The story of Serafino Falvo Tailors goes back to post-WWII Italy. Serafino Falvo was born in a small town affectionately known as Amato, located in the Calabrian region of Italy. In the Italian language the word ‘amato’ means ‘to be loved’, and coincidently expresses the feelings many people have experienced when donning a Serafino Falvo suit.

At the age of fourteen Serafino moved to Rome and begin his studies to enter the priesthood. At that time it was common for the first born son of a distinguished family to become a priest. However his plans would change. While living in Rome he often visited his uncle Pasquale Falvo, who was one of Rome’s Master tailors. There he fell in love with the sartorial art, and spent much time watching his uncle ply his trade. Shortly thereafter Serafino convinced his uncle to allow him to apprentice, and eventually after several long years of study Serafino achieved the Master tailor status for himself. At this stage in his life Serafino had an incurable desire to travel and see the world outside of his native Italy. This desire in combination with Italy’s post-WWII economic climate caused Serafino to seek out employment abroad.

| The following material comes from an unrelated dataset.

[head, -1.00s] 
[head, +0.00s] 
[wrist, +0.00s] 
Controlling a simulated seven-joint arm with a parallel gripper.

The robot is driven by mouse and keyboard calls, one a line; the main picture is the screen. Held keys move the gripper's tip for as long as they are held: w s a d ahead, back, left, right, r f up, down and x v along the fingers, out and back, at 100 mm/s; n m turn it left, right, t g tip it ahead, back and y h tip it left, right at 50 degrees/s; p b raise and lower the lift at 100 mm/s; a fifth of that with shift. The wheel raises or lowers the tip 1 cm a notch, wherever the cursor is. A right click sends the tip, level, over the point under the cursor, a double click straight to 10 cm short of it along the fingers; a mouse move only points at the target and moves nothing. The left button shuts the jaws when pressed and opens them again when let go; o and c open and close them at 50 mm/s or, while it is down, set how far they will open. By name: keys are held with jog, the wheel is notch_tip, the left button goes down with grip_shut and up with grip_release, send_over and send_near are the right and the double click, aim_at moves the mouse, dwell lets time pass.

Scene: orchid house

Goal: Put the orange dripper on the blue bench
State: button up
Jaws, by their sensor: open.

After careful consideration Serafino decided to move to Newcastle, Australia where he continued to practice his trade at the famous Alex Peat and Company boutique. There he met his wife Paola, who was a first-rate dressmaker. The match was outstanding as they both learnt from each others experiences. A few years later Paola and Serafino returned to Italy and married in Paola’s native Venice. They would prove to be an impressive sartorial force. Shortly after their marriage Serafino was asked to act as Collaudatore for the Hittman/Cerutti clothing line in Milan. Working for such an illustrious brand so early in his career was consider a great honor, and helped Serafino climb the ladder of the textile industry.

Serafino‘s next job would bring him to Manchester, England where he was offered a position overseeing the Dhobi textile plant. So once again he moved, but this time Paola accompanied him and their experiences in England would leave a profound impression. Both Paola and Serafino loved their time in England. To this day they speak with fondness about their love for the British dress and garb culture. Here is where Serafino acquired his education in management, and quality control. For three years Serafino attended the Manchester Technical College and successfully graduated with a degree in Textile studies.

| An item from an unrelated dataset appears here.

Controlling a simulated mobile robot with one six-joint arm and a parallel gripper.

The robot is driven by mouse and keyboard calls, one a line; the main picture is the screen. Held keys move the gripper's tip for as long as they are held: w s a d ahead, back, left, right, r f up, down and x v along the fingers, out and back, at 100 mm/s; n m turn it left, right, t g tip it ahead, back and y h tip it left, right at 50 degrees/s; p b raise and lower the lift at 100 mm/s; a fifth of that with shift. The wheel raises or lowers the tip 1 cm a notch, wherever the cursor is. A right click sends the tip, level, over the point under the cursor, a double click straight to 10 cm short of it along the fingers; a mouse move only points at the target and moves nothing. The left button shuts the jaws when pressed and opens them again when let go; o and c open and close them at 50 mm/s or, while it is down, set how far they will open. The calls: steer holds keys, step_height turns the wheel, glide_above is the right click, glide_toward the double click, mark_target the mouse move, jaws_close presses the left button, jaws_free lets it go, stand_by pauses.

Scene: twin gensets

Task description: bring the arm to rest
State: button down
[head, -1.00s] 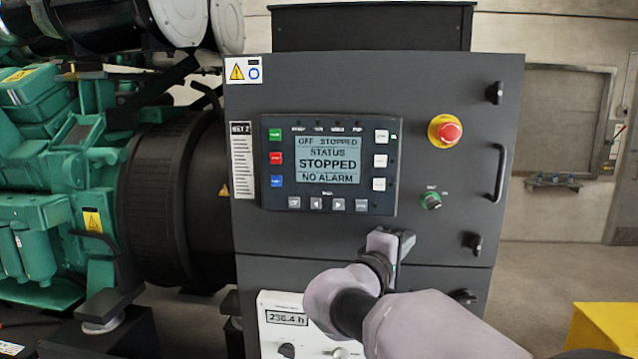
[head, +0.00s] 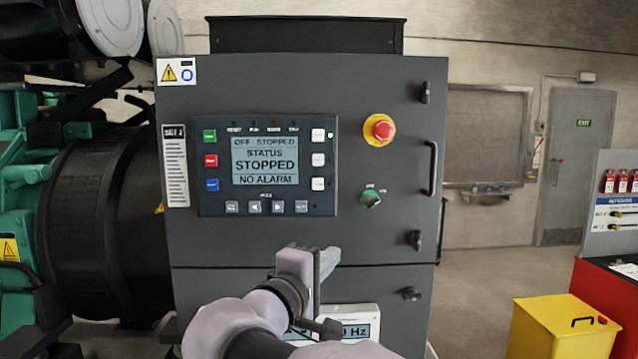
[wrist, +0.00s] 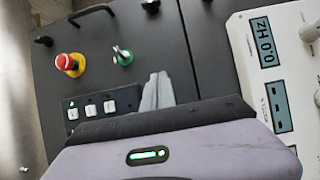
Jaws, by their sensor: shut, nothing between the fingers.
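My arm reaches up from the bottom of the head view, in front of the dark genset control cabinet (head: 385,240). My gripper (head: 328,258) is below the controller panel (head: 267,166), apart from its buttons as far as the picture shows. In the wrist view my gripper's pale fingers (wrist: 157,92) are together with nothing held, and they hide part of the panel. The panel's screen (head: 265,160) reads OFF STOPPED, STATUS STOPPED, NO ALARM. The red emergency stop (head: 381,130) and the green switch (head: 370,197) are to its right.
A white meter box (head: 350,325), partly hidden by my arm, stands low before the cabinet; its display reads 0.0 Hz in the wrist view (wrist: 265,52). A yellow bin (head: 560,325) and a red cabinet (head: 605,300) stand at right. Floor between shows clear.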

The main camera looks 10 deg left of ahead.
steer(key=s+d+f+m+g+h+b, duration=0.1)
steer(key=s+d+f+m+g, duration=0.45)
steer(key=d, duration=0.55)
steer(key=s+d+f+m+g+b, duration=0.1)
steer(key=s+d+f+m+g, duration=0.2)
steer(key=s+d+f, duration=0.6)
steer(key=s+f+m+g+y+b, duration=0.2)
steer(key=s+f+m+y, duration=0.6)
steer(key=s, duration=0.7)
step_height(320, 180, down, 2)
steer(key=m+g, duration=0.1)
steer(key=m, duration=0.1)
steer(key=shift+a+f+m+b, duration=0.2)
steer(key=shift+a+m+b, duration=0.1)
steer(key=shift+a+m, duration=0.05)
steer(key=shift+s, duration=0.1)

Finally after several years in England, Serafino was offered a job in Durban, South Africa. Although Durban sounded like an unlikely place for an Italian Master tailor, his unique blend of sartorial and managerial experience was badly needed when he was appointed Quality Manager of the Men About Town textile plant. This experience allowed Serafino to gain an understanding of the textile industry normally unavailable to the average tailor. His current ability to judge fabric quality and production was gained during this unique situation.

After several years in Durban, both Serafino and Paola felt the need to return to Europe. Serafino established a position in Larkholme, Scotland. He was asked to act as Quality Manager for the prominent Dacks clothing line. While working in Scotland, Serafino heard about a opening with the famous Chesterberry brand. After applying Serafino was promptly offered the job and spent the next year in Chesire, England managing the Chesterberry quality process.

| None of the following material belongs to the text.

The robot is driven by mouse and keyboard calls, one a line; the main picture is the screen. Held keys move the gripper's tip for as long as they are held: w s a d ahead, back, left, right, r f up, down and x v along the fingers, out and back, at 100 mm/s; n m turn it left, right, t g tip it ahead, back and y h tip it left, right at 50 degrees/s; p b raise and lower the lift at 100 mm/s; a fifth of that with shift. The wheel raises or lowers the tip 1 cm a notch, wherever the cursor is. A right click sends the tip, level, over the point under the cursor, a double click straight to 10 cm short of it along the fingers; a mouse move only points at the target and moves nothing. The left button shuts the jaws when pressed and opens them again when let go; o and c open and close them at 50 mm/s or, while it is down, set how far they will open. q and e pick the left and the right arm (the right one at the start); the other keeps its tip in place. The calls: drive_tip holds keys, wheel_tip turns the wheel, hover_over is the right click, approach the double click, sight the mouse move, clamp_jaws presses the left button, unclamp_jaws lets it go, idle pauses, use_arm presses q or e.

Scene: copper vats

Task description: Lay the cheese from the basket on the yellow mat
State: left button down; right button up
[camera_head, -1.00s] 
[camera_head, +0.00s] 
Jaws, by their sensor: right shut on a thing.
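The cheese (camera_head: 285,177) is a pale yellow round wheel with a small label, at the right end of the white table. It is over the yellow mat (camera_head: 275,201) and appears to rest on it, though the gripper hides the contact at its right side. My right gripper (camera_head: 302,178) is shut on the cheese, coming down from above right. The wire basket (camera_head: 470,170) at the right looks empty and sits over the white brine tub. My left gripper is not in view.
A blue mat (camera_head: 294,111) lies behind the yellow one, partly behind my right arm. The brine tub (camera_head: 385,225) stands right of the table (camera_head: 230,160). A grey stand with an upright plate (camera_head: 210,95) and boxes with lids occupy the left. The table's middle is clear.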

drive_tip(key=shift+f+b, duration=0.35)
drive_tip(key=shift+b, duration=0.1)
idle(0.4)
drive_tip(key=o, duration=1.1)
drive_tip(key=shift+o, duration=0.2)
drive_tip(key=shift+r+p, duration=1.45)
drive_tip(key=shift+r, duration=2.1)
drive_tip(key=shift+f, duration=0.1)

Although both Serafino and Paola loved England they decided that they wanted to start a family. In 1974, Paola and Serafino decided to move to Montreal where Serafino had secured a position with Freedman clothiers. On their way to Montreal they stopped in Winnipeg where Serafino had two brothers. The brothers spoke well about the city they had found and when Paola and Serafino arrived they realized that they had found a fertile land that would allow them to raise a family. They fell in love with the city and the people, and decided to stay in Winnipeg. Unbeknown to them at the time, Winnipeg would also allow them to live out their dream of creating their own line of clothing.

Serafino‘s first job in Winnipeg proved to be a bridge back to tailoring, as he was offered a position with Hanford Drewitt clothiers which he took for just under a year. At this point an opening became available at the famous Eaton’s Pine Room for a Master tailor. With Serafino‘s international experience, and caliber of training he easily out-qualified the other applicants and became Eaton’s Master tailor for the next eleven years.

At this point Paola and Serafino had already amassed distinguished careers, and respect in their field; however they had another major accomplishment ahead of them. In 1985 they realized their dream of opening their own high-end boutique where they were able to dedicate their efforts to the one form of art they knew and loved… tailoring. Serafino promptly joined the Custom Tailors and Designers Association of America and has been a member since.